Александр Панфилов,
кандидат филологических наук
В истории нашей литературы есть одно любопытное явление – назовём его: «автор одного стихотворения». «Одно стихотворение» – это, разумеется, условная номинация. В каких-то случаях мы можем вспомнить два-три поэтических опыта попавшего в эту номинацию писателя, а в каких-то – лишь одну-две строчки. В любом случае возникает парадоксальное несоответствие «тяжести» оставшегося в литературе имени и «отсутствия» актуального наследия, которое вроде бы должно сопровождать это имя. Таков Алексей Плещеев.

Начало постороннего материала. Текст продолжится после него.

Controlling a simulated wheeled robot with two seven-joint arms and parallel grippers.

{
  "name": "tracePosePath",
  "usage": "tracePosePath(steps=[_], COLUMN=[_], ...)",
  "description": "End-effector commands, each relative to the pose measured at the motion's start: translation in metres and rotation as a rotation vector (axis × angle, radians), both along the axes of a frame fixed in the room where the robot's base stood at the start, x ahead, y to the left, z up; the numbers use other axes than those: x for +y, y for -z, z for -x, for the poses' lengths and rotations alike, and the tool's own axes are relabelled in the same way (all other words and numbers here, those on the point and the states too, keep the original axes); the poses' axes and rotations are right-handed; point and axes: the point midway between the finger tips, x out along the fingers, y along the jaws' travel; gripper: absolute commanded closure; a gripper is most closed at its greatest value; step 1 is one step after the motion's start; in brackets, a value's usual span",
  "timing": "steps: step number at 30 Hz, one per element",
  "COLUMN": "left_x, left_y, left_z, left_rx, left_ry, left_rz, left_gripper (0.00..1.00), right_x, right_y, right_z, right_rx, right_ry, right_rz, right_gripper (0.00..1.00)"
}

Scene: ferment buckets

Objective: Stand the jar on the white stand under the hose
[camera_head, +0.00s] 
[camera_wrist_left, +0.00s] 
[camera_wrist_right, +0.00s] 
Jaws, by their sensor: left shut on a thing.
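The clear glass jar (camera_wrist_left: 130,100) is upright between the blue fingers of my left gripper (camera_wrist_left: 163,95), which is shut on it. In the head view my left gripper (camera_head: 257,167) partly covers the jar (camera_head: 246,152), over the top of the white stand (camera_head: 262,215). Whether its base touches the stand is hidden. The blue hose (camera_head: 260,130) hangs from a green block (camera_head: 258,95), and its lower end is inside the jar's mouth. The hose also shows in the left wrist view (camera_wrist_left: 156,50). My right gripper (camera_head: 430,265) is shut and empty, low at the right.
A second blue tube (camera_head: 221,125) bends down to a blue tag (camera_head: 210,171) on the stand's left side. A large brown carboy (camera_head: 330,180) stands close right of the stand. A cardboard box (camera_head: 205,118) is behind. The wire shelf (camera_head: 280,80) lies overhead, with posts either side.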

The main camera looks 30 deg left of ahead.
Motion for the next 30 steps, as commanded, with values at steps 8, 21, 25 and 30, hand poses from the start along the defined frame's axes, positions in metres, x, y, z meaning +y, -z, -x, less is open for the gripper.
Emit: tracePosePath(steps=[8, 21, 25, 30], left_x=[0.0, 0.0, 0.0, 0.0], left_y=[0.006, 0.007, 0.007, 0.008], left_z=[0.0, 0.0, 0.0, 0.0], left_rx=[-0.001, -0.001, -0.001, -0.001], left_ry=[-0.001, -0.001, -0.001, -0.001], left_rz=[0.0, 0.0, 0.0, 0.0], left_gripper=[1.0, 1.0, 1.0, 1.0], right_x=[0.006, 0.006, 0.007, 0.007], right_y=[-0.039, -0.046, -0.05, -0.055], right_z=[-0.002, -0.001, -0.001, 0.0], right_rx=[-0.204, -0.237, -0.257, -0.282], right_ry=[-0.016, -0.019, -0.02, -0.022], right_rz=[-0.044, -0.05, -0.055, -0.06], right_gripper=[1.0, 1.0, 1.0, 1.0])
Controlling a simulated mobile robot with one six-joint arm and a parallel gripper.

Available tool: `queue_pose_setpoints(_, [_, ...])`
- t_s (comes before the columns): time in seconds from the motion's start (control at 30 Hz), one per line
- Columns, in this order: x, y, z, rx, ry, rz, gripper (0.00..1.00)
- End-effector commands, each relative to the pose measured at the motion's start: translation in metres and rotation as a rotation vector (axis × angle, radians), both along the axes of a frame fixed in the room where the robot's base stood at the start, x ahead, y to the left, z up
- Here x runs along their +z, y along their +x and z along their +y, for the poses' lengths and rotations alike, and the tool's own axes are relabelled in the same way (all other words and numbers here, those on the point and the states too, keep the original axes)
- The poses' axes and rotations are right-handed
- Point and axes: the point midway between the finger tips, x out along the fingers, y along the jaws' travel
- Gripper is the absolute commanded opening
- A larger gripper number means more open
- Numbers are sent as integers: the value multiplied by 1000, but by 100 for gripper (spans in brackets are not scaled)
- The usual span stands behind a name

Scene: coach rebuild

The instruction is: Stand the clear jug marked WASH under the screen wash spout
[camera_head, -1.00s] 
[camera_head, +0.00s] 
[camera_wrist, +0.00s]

С детских лет мы помним плещеевское: «Травка зеленеет,/ Солнышко блестит…» и «Осень наступила,/ Высохли цветы…» Плещеев много и удачно писал для детей, но самое памятное его стихотворение все-таки «взрослое»: «Вперёд! Без страха и сомненья/ На подвиг доблестный, друзья!/ Зарю святого искупленья/ Уж в небесах завидел я!..» В нём восемь строф, однако в безусловной народной памяти сохранились лишь первые две строчки. Когда-то это стихотворение называли «русской Марсельезой». Несколько поколений молодых людей с этими словами выступали на неравный бой с… вот тут и призадумаешься: а с чем, собственно? Наверное, с косностью, реакцией, произволом, несвободой и пр., и пр. С вечной неправильностью русской жизни. Тут всё очень пафосно, «громко» и туманно: «глагол истины», «жрецы лжи», «любви ученье», «безумные палачи», «кровавая борьба», «путеводная звезда»… Но ведь звучит! И сейчас звучит. Читая, как бы приосаниваешься, взор светлеет, вера в хорошее крепнет.
Один существенный момент. Плещеев сочинил это стихотворение на заре своей литературной деятельности, в 1846 году, двадцатилетним юношей. «Декабристы разбудили Герцена», – когда-то написал В. Ленин. Но не только Герцена они разбудили, а целое поколение русских романтиков – и Плещеева в том числе. Его они разбудили почти буквально – поэт родился в 1825 году, за три недели до декабристского восстания.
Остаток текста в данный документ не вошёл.